Transcribe exactly the lines from the one containing "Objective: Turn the" through the end of the data, both included. Leave out pictures.

════════════════════

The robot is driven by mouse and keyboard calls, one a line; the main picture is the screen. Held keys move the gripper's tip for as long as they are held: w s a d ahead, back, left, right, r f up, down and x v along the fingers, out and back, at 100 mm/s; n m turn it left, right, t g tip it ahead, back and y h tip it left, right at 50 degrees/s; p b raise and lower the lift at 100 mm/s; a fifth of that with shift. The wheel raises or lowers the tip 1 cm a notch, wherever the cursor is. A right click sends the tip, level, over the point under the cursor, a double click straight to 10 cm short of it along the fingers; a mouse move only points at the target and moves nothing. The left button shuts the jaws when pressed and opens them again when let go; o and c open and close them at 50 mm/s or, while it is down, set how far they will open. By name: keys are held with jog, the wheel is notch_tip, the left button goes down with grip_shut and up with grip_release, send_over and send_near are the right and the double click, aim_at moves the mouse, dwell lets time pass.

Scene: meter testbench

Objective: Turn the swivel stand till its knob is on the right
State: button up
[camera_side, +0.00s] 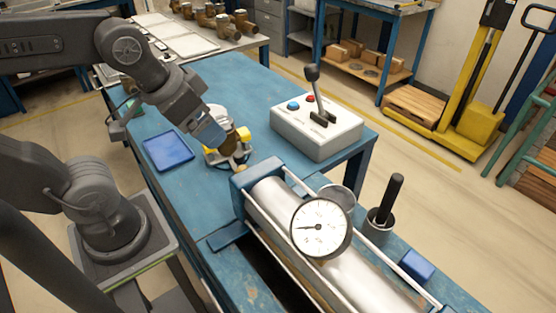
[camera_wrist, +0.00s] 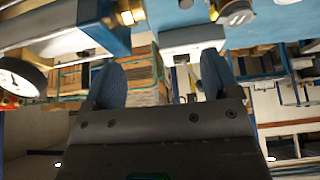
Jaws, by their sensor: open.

════════════════════

- Response to the exercise:
Objective: Turn the swivel stand till its knob is on the right
State: button up
[camera_side, +0.00s] 
[camera_wrist, +0.00s] 
Jaws, by their sensor: open.

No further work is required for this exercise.